I would like to emphasise that for us, the 33% cash rebate in Slovakia is a very important instrument when it comes to extensive co-productions. This financing system is well-known to European producers and it is what makes us competitive on the European level. I feel that even though our market is small, we can play a key part even in big and costly European films thanks to good ideas. This has vividly put us on the map of European film in the last years and I dare say that our brand will rise in the upcoming years.
Juraj Krasnohorský (1980) was born in Bratislava where he works for Artichoke as film producer and for the international education programme for producers, CEE Animation Workshop, as head of studies. He studied physics, mathematics, and film in Geneva, Bilbao, and Paris, and has been directing and producing films in Slovakia since 2008. He is an EAVE programme graduate, a Slovak Association of Animated Film Producers member, and a CEE Animation board member. He is also a pedagogical contributor to European and Asian workshops for creative producers.
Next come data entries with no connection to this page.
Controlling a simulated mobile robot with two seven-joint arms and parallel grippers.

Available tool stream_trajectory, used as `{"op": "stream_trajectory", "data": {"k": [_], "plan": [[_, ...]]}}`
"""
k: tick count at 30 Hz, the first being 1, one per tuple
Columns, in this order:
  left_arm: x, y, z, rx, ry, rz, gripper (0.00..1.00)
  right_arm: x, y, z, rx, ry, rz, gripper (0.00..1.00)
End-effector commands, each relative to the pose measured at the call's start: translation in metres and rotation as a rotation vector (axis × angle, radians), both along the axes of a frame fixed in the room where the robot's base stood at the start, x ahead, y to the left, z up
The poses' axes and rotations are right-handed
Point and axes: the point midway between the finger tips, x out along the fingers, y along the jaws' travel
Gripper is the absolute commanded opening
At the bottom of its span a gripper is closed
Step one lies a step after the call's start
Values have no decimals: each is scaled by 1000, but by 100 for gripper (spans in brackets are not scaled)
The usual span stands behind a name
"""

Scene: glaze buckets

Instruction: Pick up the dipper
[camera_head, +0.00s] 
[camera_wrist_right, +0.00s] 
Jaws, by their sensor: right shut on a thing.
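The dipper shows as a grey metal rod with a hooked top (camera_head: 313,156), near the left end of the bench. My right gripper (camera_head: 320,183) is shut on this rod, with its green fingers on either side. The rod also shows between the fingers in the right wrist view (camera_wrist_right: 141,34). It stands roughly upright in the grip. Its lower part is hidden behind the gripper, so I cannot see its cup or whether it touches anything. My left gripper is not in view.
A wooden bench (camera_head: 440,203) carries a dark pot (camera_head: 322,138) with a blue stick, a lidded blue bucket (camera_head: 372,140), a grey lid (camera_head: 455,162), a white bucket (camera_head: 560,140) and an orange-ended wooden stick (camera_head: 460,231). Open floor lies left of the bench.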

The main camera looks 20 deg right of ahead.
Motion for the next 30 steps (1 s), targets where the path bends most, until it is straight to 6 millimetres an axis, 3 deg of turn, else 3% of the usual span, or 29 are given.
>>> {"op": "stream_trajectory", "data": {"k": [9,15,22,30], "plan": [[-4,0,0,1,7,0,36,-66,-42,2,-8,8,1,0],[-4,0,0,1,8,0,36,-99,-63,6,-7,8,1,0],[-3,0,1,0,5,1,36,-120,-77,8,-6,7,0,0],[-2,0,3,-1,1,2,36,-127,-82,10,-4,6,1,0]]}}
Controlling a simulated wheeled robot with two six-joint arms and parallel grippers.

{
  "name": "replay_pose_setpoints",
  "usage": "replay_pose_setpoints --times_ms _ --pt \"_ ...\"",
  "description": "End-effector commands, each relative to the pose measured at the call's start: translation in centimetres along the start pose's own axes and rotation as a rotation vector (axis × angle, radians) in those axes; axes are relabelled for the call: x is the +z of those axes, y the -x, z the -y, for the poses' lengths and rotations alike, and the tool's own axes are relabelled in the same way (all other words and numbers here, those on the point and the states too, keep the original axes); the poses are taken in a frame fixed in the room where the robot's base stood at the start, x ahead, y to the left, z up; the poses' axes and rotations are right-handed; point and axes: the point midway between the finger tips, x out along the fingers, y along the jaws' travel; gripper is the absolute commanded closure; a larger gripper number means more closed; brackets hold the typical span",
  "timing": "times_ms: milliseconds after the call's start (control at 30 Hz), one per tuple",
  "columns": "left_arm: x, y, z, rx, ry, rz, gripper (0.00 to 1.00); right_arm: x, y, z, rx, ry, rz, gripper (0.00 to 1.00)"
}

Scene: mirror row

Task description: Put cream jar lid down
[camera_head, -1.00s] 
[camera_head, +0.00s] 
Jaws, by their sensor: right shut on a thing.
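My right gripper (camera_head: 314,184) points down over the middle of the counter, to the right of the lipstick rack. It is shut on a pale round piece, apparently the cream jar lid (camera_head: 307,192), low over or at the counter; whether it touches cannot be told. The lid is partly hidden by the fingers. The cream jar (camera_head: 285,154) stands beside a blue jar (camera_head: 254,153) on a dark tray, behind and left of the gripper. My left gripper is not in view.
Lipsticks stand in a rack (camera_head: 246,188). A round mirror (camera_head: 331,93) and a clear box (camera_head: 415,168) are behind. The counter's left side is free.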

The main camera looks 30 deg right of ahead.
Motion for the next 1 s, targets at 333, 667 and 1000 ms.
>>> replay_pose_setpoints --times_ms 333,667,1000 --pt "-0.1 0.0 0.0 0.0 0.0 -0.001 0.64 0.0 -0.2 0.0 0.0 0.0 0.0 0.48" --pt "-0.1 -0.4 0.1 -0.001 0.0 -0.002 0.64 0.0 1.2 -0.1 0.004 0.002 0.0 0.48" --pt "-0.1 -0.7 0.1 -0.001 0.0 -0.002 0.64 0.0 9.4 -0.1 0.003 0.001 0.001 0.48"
The Producers on the Move initiative was established in 2000, and almost 450 producers from all over Europe have since participated in the programme which aims to publicise producers, expand their professional network, and present their projects. Slovakia was represented by Marko Škop, Silvia Panáková, Michal Kollár, Katarína Krnáčová, Marek Urban, Peter Badač, Katarína Tomková, and Jakub Viktorín, for instance. The programme, sponsored by the international organisation European Film Promotion, is connected with the Festival de Cannes as well as the film market Marché du Film.